#### DATA TO PROCESS
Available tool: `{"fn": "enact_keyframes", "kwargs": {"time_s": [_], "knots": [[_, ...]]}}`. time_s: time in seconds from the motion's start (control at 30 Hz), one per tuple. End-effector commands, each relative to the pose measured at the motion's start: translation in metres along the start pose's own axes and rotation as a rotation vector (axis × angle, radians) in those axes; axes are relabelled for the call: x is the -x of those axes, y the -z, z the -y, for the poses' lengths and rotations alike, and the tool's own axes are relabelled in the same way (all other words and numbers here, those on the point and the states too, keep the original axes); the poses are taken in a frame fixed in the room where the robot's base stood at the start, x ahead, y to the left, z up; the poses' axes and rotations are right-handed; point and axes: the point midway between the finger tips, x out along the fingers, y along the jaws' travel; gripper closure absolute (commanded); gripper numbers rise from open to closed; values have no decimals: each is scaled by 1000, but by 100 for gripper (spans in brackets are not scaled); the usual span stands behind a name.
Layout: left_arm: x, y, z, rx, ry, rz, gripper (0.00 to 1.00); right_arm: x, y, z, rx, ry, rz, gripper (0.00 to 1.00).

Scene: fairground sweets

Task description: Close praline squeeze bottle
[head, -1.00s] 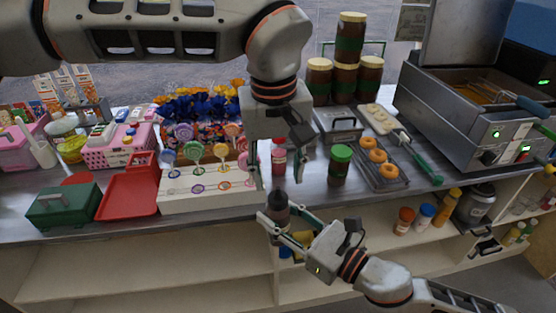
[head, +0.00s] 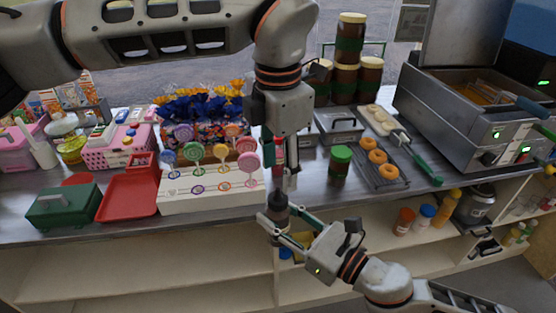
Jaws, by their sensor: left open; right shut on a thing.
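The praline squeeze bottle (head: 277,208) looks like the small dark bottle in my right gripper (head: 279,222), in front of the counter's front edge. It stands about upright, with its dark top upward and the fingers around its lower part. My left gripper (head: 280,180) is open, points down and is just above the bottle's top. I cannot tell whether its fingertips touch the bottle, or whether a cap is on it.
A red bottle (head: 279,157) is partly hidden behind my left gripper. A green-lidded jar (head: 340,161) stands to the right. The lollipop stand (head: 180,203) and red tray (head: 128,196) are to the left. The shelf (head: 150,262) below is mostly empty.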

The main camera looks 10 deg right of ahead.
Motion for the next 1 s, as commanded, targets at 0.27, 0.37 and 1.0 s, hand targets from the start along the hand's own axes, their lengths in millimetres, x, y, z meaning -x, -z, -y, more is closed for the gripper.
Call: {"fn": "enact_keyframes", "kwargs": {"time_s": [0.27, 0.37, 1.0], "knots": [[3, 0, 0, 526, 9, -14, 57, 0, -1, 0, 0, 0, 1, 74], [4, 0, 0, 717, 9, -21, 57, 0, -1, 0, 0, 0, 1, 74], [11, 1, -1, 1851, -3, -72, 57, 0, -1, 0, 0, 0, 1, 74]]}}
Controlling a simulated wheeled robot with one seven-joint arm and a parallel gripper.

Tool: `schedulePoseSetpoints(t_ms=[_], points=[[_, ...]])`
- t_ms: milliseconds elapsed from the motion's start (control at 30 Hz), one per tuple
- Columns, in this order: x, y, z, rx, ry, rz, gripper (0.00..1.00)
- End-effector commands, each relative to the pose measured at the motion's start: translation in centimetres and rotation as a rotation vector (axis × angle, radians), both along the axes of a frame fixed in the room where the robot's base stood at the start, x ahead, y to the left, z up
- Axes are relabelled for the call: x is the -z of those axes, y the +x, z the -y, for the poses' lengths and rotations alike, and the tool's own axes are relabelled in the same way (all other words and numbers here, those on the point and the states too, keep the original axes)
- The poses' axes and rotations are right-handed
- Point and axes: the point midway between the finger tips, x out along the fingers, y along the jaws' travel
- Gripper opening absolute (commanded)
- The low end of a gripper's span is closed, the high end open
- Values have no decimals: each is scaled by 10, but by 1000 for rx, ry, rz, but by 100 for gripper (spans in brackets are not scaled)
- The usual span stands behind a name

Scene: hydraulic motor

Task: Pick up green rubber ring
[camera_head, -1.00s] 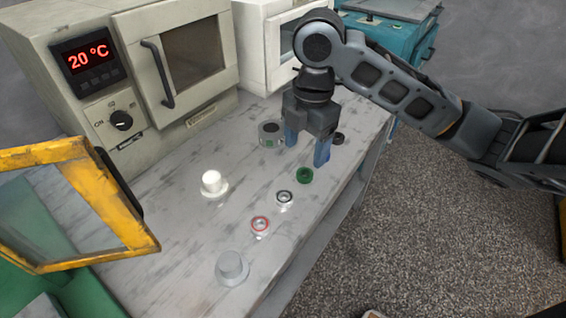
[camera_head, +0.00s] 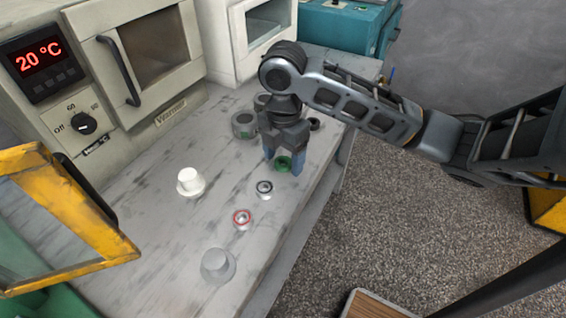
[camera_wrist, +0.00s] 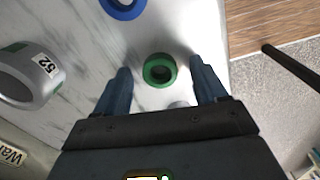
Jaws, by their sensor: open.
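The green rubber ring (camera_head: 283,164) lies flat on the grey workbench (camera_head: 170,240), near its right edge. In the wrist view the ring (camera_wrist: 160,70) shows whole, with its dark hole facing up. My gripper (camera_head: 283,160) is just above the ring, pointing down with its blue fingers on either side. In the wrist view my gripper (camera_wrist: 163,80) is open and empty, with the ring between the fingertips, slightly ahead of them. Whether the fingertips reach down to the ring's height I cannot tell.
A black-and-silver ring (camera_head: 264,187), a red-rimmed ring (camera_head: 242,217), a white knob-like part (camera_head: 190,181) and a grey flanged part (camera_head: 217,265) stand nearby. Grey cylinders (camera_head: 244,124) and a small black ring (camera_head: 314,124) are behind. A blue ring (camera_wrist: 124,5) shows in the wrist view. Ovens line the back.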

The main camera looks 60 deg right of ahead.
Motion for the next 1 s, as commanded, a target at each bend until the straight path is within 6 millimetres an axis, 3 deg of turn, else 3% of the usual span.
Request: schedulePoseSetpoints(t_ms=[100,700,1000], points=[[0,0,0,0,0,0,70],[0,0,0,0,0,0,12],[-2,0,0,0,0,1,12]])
########
> [WRITTEN TASK]
Your answer should be one number: how many lines of the listing include the word "millimetres".

> [REPLY TO THE TASK]
2